Ping Timeout (Database related)

Posted: Mon Feb 27, 2012 10:43 am
by Duduhandelman
After running a Dude for a few weeks with 1000+ devices.
Something very strange happened about 800 devices are down/partially down because ping probe timeout.
The servers uses 10 agents all running on WINE.
The ping graphs are working correctly.

In trying to solve it backup and restore on a different machine even windows did not changed a thing.

I have no Idea how to proceed.

Any idea will do?

Noticed that all outages on all devices happen on the exact same time.
I have restored from a week old backup, Ping probe is working now but a lot of other services shows as down, While hitting reprobe its says down immediately the affected services are memory cpu disk and a few others.
The graph of the services which are down is contains new data.
Also while trying to rediscover new servers they are shows on the map while discovering and disappear a few seconds after.

Also notice that after the restore. Http switch and router probes are working well.
Is there any way to turn on debugging to know what's going on?

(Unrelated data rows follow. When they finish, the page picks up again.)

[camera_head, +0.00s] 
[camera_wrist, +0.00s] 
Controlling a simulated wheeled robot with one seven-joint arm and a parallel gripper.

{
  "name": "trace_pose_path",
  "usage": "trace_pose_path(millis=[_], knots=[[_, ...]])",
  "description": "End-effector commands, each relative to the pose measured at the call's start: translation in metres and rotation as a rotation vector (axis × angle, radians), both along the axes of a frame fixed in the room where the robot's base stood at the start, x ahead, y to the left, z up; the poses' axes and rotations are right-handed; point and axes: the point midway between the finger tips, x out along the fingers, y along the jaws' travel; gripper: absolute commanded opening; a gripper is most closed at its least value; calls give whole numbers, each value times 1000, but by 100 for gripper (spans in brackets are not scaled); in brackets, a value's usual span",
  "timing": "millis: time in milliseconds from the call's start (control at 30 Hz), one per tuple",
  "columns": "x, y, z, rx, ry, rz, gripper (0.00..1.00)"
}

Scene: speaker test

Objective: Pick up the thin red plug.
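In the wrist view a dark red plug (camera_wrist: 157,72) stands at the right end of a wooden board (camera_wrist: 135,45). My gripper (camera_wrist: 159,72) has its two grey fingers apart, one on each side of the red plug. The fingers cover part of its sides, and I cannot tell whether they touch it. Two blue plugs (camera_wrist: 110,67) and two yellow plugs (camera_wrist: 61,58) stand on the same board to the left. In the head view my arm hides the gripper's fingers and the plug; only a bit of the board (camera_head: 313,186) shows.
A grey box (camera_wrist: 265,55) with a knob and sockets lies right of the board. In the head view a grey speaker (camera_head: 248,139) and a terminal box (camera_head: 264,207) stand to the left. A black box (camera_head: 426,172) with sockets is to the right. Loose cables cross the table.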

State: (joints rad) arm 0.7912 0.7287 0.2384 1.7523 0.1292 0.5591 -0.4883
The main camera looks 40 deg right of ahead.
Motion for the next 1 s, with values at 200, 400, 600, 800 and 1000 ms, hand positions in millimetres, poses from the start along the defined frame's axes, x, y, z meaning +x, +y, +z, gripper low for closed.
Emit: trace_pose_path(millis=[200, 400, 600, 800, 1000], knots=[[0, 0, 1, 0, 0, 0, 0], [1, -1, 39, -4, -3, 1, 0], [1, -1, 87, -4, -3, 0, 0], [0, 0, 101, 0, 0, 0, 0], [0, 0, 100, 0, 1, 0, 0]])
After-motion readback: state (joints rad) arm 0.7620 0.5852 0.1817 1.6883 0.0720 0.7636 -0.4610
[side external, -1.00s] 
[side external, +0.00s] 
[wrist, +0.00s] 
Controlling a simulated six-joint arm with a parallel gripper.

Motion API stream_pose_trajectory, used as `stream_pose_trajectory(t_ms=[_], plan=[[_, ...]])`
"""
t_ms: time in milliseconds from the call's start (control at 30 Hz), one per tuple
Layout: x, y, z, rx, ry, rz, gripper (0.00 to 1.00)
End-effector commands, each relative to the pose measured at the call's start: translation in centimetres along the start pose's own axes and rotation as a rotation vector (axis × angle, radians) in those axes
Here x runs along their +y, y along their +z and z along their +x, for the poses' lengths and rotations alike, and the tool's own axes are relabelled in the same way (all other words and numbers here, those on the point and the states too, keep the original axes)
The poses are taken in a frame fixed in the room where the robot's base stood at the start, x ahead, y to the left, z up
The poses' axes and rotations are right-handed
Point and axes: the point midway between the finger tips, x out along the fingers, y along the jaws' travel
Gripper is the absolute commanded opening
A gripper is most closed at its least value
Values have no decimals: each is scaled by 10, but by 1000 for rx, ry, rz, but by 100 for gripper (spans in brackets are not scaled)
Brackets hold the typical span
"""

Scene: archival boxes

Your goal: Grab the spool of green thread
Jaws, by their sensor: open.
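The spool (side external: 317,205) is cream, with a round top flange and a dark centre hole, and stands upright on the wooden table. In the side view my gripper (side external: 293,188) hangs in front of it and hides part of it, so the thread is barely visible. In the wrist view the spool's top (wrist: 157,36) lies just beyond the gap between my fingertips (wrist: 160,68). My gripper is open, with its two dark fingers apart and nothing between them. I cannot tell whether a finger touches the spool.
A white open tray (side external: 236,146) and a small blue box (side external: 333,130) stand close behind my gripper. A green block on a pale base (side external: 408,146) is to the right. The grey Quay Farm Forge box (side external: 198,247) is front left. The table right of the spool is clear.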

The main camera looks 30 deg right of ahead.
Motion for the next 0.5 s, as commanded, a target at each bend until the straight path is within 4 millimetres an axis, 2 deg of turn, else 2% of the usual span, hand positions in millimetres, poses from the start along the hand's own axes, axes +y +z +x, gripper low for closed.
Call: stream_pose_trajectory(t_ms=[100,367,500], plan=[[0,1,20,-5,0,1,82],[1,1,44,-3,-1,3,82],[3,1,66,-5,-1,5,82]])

Posted: Wed Mar 07, 2012 10:16 am
by metlinux
We have the same problem.
Running The Dude with ~3500 devices.
At some moment, a ping probe fails, and most of devices appears as down.
Looks like some bug in ping probe..

Posted: Wed Mar 07, 2012 4:29 pm
by Duduhandelman
This is very problematic.
I have no idea what is the cause, Since Ive restored the db all is up but with less 300 devices
I'm not adding devices..
This issue is critical.
I hope we will find it fast..
Many thanks

Posted: Wed Mar 21, 2012 11:24 am
by blue
I have the problem that Dude can't ping device. But traceroute is working ok. Dude is running on Win2003 server, and from Windows i CAN ping device normally. Reboot of win server didn't gave results. Can someone from mtk examine this problem...

Posted: Wed Mar 21, 2012 11:26 am
by blue
Is traceroute also using icmp protocol?

Posted: Sat Sep 06, 2014 5:10 pm
by blazej44800
Just run Server as admin .. with administrator rights :)

Posted: Wed Jan 08, 2020 11:06 am
by miladta
i have the same prolem
i have over +300 device and cant ping but traceroute is complete and all device work properly

Posted: Thu Jan 09, 2020 3:24 am
by macsrwe
May or may not be related…

I ran into a situation where as my network slowly grew, the Dude suddenly became sluggish and started dropping tasks (like pings and traffic graphs) on the floor. I discovered all the time was being spent in an encryption routine.

When you add new devices to Dude, the default is “secure mode.” If you turn “secure mode” off for your devices (which unfortunately has to be done by hand one at a time, but at least it’s just two mouse clicks per device) suddenly the Dude becomes functional again.

I was running Dude on a hEX, so I saw this effect at about 250 devices. If you’re running it on a CCR or whatever, I could see it happening at 800.